A mathematician and Ivy League president shares his expertise

Philip Hanlon, the former president of Dartmouth, has brought his unique skill set to the University of Miami while serving as a Distinguished Presidential Scholar.
Philip Hanlon
Philip Hanlon Photo: Joshua Prezant/University of Miami

Philip Hanlon didn’t set out to build a career in university administration, but after 15 years as a mathematics professor at the University of Michigan, he was presented with an unexpected opportunity.

A new dean at the university, who had met Hanlon through the search committee for the position, asked the mathematician if he wanted to be an associate dean in the College of Literature, Science, and the Arts.

“I asked her which one, and she said she was going to clean house, so any of them,” Hanlon recalled. “I knew people paid attention to money, so I said I’d like to do the budget job, having never done a budget in my life.”

With help from the college’s staff, Hanlon quickly learned the ropes, and within a few years, he had been tasked with overseeing the budget for the entire university. That role led to his promotion to provost and executive vice president for academic affairs at the University of Michigan and later, in 2013, to his appointment as the president of Dartmouth, his alma mater.

During his decade-long tenure at Dartmouth, Hanlon oversaw a record $3.7 billion fundraising campaign, a major expansion in financial aid, and a rise in the institution’s reputation as a research powerhouse, among many other accomplishments.

Over the past semester, Hanlon has shared the knowledge he gained at Dartmouth with the University of Miami community. As a Distinguished Presidential Scholar, he has met with members of the university’s leadership team to offer advice.

“Phil Hanlon is a visionary leader and scholar who enlightens our world through the power of advanced problem solving and mathematics,” said University of Miami President Julio Frenk. “The University of Miami has been profoundly enriched by Phil's tenure as a Distinguished Presidential Scholar, as his unique perspectives and talents have contributed to our mission of nurturing intellectual curiosity, advancing the boundaries of knowledge, and seeking innovative solutions to complex global issues.”

Hanlon has also spent time working on mathematics research with two of his long-time collaborators in the College of Arts and Sciences: Michelle Wachs, a professor in the Department of Mathematics, and Richard P. Stanley, an Arts and Sciences Distinguished Scholar who splits his time between the University of Miami and the Massachusetts Institute of Technology.

“The College of Arts and Sciences was honored to help host Phil Hanlon at the University of Miami,” said Dean Leonidas Bachas. “We have benefited greatly from Phil’s collaborations with both our mathematics faculty and the College’s leadership team, and we are grateful for his valuable contributions to our institution.”   

Hanlon’s field is algebraic combinatorics, which focuses on the structures of finite sets of objects.
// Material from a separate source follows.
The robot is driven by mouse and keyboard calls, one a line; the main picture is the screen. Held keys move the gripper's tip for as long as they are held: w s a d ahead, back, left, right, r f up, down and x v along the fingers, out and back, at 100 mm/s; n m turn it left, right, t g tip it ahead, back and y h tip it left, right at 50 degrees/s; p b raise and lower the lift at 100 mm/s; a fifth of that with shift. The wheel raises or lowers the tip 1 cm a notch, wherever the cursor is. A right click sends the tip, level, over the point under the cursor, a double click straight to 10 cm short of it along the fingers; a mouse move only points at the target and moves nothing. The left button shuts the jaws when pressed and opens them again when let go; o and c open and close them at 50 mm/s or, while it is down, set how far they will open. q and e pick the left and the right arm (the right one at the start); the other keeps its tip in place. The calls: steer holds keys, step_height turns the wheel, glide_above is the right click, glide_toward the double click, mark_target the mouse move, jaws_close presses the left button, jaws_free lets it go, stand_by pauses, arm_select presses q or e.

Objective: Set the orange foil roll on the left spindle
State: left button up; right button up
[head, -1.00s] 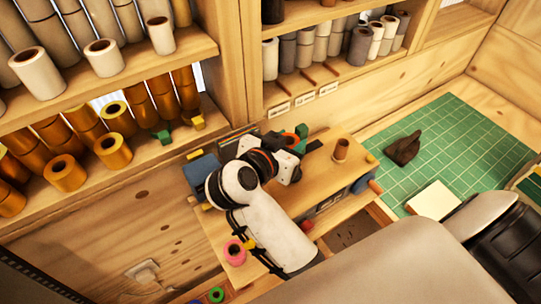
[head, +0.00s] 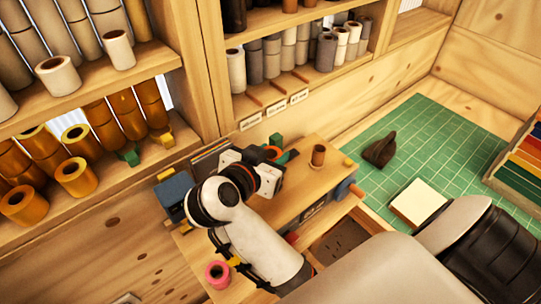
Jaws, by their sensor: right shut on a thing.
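My right gripper (head: 266,170) is over the wooden stand (head: 308,187), seen from behind and above. It is shut on the orange foil roll (head: 273,152), of which only a small orange ring shows past the white gripper body. A brown upright cylinder (head: 318,154) stands on the stand's top, to the right of the gripper. The left spindle is not clearly visible; the gripper and arm cover that side of the stand. I cannot tell whether the roll touches a spindle. My left gripper is not in view.
Shelves with gold rolls (head: 76,177) and grey rolls (head: 254,63) stand behind. A pink roll (head: 217,274) is at the stand's near left. A green mat (head: 425,140) with a dark brown object (head: 380,151) and a pale pad (head: 418,203) lies to the right.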

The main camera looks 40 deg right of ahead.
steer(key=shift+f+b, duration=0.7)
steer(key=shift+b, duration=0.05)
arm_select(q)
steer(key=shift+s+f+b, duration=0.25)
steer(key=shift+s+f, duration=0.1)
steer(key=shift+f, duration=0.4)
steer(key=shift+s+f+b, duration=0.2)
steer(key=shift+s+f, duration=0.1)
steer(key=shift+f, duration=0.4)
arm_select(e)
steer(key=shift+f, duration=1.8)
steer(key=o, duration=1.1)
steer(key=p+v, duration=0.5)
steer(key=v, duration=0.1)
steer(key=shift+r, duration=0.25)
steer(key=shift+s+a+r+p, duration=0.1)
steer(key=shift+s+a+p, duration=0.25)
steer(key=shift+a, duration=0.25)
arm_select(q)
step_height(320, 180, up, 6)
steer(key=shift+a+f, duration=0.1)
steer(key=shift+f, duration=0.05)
The many ways in which you can order a set of cards or make change for a dollar are two simple examples. Combinatorics has important applications in a range of other fields including bioinformatics, computer science, and national defense. While working in academia, Hanlon spent more than a decade serving on the Director's Advisory Board for the U.S. National Security Agency.

In addition to meeting with University of Miami leadership and conducting math research, Hanlon has attended ’Canes baseball and basketball games with his wife, Gail Gentes. The couple has also explored the natural wonders of South Florida, even joining a shark tagging expedition organized by the Rosenstiel School of Marine, Atmospheric, and Earth Science.

Along the way, Hanlon said he has learned a lot about the University of Miami.

“I’ve really admired the institution,” he said. “What I’ve found is an institution that’s really on the rise.” Among other achievements, Hanlon cited the University’s recent invitation to join the Association of American Universities, a national organization of leading research institutions.

Hanlon plans to return to Dartmouth in the fall, where he is scheduled to teach a full course load. He said that while he is looking forward to teaching, he has enjoyed the opportunity to share his leadership experience with the University of Miami.

“It’s been fun to dig in, use what experience I can bring to the table, and not have all the responsibilities on my shoulders,” he said. “I’ve really enjoyed learning about the institution.”